What the task asks:
Assemble all lines in which the string "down" appears.

Recorded information:
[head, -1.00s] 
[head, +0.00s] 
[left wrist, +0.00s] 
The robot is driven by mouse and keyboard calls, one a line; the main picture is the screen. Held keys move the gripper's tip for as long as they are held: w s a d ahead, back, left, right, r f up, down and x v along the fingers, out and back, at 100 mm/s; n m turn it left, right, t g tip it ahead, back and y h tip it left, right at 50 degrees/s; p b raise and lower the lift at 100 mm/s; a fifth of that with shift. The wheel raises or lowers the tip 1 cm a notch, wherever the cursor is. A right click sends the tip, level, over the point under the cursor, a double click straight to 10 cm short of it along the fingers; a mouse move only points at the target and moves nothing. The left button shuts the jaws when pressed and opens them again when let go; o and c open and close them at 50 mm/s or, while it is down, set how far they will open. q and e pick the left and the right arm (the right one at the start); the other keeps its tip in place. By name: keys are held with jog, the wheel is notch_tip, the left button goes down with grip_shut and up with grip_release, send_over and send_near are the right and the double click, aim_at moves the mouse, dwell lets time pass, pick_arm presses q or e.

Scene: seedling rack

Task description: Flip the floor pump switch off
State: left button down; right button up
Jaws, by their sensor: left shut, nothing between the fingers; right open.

Answer to the exercise:
The robot is driven by mouse and keyboard calls, one a line; the main picture is the screen. Held keys move the gripper's tip for as long as they are held: w s a d ahead, back, left, right, r f up, down and x v along the fingers, out and back, at 100 mm/s; n m turn it left, right, t g tip it ahead, back and y h tip it left, right at 50 degrees/s; p b raise and lower the lift at 100 mm/s; a fifth of that with shift. The wheel raises or lowers the tip 1 cm a notch, wherever the cursor is. A right click sends the tip, level, over the point under the cursor, a double click straight to 10 cm short of it along the fingers; a mouse move only points at the target and moves nothing. The left button shuts the jaws when pressed and opens them again when let go; o and c open and close them at 50 mm/s or, while it is down, set how far they will open. q and e pick the left and the right arm (the right one at the start); the other keeps its tip in place. By name: keys are held with jog, the wheel is notch_tip, the left button goes down with grip_shut and up with grip_release, send_over and send_near are the right and the double click, aim_at moves the mouse, dwell lets time pass, pick_arm presses q or e.
State: left button down; right button up

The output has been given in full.